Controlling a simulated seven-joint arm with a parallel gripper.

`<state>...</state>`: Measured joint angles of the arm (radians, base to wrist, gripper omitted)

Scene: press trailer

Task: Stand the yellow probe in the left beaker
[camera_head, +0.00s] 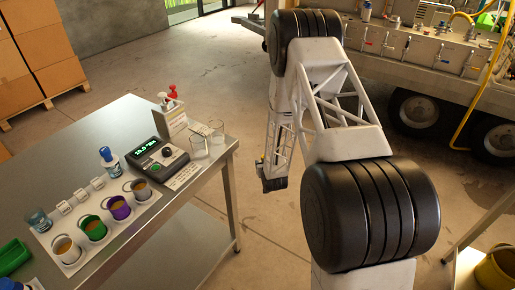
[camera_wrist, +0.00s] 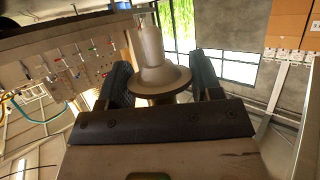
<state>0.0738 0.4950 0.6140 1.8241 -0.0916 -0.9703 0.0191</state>
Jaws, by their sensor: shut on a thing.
+---+
Show all lines from the data above in which the word "state" appears.

• [Correct result]
`<state>...</state>`: Measured joint angles of the arm (radians, base to wrist, gripper omitted)
<state>0.0738 0.4950 0.6140 1.8241 -0.0916 -0.9703 0.0191</state>

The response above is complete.